What can I run from my Inverter … Realistically.

Have an inverter question? Here is a list of the most common inverter questions that we get asked.


How long will my batteries last? Each time I run my inverter a high pitched alarm is sounding?

This is the most often asked question regarding power inverters, and is the most difficult to answer. The length of time that your batteries will last is proportionate to the size of the battery, the load of your inverter, what other loads are running from the battery and what charging sources are connected. Without knowing all of these factors no one can give a precise answer.

What we can however do is look at the power requirements of the appliances you need to run, how long do you intend to run them and what other DC appliances are going to use the batteries.

The high pitched alarm being experienced can come from two problems: Insufficient battery cable size creating voltage drop, or, a depleting battery capacity. If the alarm keeps going off, even when your batteries are fully charged, have someone look at your battery cable setup for undersized cables, or loose connections powering the inverter.

How much power will my inverter draw? I left my inverter on all night and now nothing works?

The power required to run an inverter is approximately 8-10% more than the power load of the appliances being run. This is due to the efficiency of the inverter. Theses days, quality inverters and between 90-92% efficient. An easy formula to use to work out how much DC Amps you will use from your battery is, simply divide the AC wattage of your appliance by 12 (or 24 if a 24v system) and times this number by 1.1 to get a very close estimate of the DC draw.

Inverters will draw power from your batteries when not in use, and the unit is turned on. This can vary from around .02 amps right up to 2amps depending on the unit and design of their standby systems (low cost inverters generally draw more than quality units). Let’s say  you leave your inverter turned on with no load attached, and the draw from your batteries is 1 amp per hour; 24amps per day; or 168 amps over a week. as yo can see, leaving an inverter switched on with no appliance operating, you will drain your battery system fairly quickly. The simplest solution to this is to just turn the inverter off when not required as the battery drain then becomes zero. Many of our inverters feature standard or optional remote on/off controls.

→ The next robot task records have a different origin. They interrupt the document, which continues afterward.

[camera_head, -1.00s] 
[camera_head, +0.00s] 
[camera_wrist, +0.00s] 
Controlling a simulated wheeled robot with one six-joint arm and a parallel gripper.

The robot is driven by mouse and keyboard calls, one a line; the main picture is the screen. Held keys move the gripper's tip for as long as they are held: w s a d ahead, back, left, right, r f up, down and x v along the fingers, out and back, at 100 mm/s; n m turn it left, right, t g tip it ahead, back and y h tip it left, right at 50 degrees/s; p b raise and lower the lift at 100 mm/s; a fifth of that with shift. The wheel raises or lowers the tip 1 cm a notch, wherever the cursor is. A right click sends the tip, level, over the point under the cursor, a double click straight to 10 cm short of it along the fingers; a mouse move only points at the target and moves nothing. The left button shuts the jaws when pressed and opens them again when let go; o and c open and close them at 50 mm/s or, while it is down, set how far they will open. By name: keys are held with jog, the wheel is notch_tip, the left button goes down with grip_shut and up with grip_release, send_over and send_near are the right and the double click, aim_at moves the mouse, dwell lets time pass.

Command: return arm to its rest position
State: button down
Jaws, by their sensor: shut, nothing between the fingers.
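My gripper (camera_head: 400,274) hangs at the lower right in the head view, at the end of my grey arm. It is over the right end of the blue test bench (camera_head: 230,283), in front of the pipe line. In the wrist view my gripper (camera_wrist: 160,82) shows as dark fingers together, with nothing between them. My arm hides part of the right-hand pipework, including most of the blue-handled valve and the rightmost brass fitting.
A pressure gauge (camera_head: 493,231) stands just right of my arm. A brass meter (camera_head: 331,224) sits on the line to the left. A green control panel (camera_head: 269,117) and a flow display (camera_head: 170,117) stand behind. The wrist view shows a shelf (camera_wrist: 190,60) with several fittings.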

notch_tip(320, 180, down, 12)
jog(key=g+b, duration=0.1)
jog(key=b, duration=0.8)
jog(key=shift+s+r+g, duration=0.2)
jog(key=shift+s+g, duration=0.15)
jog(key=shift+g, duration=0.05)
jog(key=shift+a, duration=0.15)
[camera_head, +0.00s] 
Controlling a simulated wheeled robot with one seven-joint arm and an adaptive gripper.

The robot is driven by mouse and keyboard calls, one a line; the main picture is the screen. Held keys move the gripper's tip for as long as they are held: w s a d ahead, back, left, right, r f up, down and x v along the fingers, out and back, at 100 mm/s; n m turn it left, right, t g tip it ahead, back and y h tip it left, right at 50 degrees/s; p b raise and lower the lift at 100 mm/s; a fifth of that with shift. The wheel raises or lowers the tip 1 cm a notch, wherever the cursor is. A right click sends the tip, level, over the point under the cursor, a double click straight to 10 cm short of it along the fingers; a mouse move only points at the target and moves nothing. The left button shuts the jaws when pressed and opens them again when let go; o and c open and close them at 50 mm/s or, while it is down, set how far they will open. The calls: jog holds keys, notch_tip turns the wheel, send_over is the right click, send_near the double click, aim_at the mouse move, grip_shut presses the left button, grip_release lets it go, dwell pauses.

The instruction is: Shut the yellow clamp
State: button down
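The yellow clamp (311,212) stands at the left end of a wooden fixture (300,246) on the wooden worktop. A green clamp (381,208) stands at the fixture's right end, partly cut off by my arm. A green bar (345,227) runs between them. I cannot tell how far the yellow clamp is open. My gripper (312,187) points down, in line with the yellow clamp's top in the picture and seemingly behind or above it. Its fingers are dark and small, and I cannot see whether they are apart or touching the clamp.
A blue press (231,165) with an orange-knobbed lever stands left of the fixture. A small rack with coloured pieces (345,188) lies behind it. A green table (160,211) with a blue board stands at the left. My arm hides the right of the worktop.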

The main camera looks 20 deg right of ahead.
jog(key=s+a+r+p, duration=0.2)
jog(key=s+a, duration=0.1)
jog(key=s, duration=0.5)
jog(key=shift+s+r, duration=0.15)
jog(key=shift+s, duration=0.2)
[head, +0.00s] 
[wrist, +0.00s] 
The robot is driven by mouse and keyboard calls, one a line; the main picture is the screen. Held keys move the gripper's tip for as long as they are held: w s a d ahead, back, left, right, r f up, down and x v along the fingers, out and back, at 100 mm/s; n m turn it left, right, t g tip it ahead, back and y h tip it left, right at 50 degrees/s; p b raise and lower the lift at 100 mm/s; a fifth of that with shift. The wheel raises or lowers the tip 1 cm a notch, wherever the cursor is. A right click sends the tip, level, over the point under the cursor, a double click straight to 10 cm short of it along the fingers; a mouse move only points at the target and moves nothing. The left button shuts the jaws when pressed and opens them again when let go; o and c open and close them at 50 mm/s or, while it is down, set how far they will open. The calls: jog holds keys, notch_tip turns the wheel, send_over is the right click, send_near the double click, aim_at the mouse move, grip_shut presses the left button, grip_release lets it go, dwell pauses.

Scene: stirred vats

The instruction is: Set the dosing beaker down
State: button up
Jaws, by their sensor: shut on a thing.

What size batteries do I need?

The simple method of working this out, is to find the largest constant AC load you plan to run from your inverter (in most cases a microwave is the largest appliance), and divide this wattage by 5 (20% of your load). This will give you a rough idea of how much battery capacity you will require to sustain your loads. With the example above, the microwave draws around 1000 watts AC, so a battery bank of around 200amphours would be required.

What size inverter do I need?

Sizing your inverter is a difficult task, and is not made any easier by different brands and manufacturers rating the power of their units at different temperature ratings. The power output of an inverter is dramatically decreased as its internal temperature rises (this is sometimes called its 5, 10 & 30 minute rating; but in reality if the inverter cannot remove the heat quick enough, then the power will rapidly drop off). Many of our models are rated to supply full output power at a staggering 40°C. Basically add up all of the AC loads you want to run. Then determine if you want to run all of these items at the same time. If not, choose the largest load in the system and size the inverter 50% more to cover peak surge loads.

What happens if someone plugs an appliance in that they shouldn’t have?

The great advantage of the power inverter is its ability to surge to power output levels well in excess of its normal continuous ratings. These levels are generally twice the normal output power to allow for starting of larger, or inductive type loads. If the load is too large for the power output (e.g someone connects a hair dryer to a 500watt inverter), then the inverter simply shuts the power down. Depending on the inverter, an audible alarm will sound, or the inverter will simply restart to try the load again. Always keep in your mind that a power inverter has limitations mainly its power size.

My inverter is running very hot, is this alright?

Power generation creates heat, so yes your inverter will get warm. For this reason it is important to keep your inverter in a location that is cool and dry, and located in an orientation that will help assist with ventilation (e.g. you are not blocking the intake vents or fans with clothes or tools). If your inverter gets too warm, it will simply shut down until the unit cools down. As mentioned above, the hotter your inverter gets, the less AC power it will deliver.

When using my television off the inverter, there are a number of fuzzy lines across the screen.

This is generally from using a modified sine wave inverter. Many appliances react to this type of waveform (such as televisions generating lines across the screen, or radios having a hum through the speakers). There is not a great deal you can do to stop this except to upgrade to a pure sine wave inverter. Try twisting the battery cables together and then wrap them in alfoil, as well as moving the inverter as far away from the interfered appliance as possible (these are merely suggestions and may not work in every case).